No untracked dependencies!

Years ago, back when Isaac Potoczny-Jones and others were defining the Cabal specification, the big idea was to make Haskell software portable to different environments. One of the mantras was “no untracked dependencies!”

The problem at the time was that Haskell code had all kinds of implicit dependencies which meant that while it worked for you, it wouldn’t build for me. For example, I might not have some other module that it needed, or the right version of the module.

So of course that’s what the build-depends in .cabal files is all about, requiring that the author of the code declare just what the code requires of its environment. The other important part is that the build system only lets your code see the dependencies you’ve declared, so that you don’t accidentally end up with these untracked dependencies.

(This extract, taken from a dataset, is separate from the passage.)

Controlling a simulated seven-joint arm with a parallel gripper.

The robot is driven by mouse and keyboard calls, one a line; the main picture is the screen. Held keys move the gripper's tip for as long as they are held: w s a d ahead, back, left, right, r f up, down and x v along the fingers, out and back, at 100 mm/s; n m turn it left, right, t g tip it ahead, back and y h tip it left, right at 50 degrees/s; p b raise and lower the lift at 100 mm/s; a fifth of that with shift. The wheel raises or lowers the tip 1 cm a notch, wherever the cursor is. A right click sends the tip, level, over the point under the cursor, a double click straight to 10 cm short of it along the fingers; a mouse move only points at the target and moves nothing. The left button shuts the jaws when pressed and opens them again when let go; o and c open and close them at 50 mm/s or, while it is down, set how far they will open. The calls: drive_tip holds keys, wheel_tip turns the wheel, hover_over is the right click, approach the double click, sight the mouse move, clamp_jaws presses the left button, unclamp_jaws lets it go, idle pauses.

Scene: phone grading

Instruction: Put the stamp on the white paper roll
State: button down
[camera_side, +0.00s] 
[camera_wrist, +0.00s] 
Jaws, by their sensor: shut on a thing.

This mantra of no untracked dependencies is still sound. If we look at a system like nix, part of what enables it to work so well is that it is absolutely fanatical about having no untracked dependencies.

Untracked dependencies?!

One weakness in the original Cabal specification is with Setup.hs scripts. These scripts are defined in the spec to be the entry point for the system. According to the Cabal spec, to build a package you’re required to compile the Setup.hs script and then use its command line interface to get things done. Because in the original spec the Setup.hs is the first entry point, it’s vital that it be possible to compile Setup.hs without any extra fuss (the runhaskell tool was invented just to make this possible, and to make it portable across compilers).

But by having the Setup.hs as the primary entry point, it meant that it’s impossible to reliably use external code in a Setup.hs script, because you cannot guarantee that that code is pre-installed. Going back to the “no untracked dependencies” mantra, we can see of course that all dependencies of Setup.hs scripts are in fact untracked!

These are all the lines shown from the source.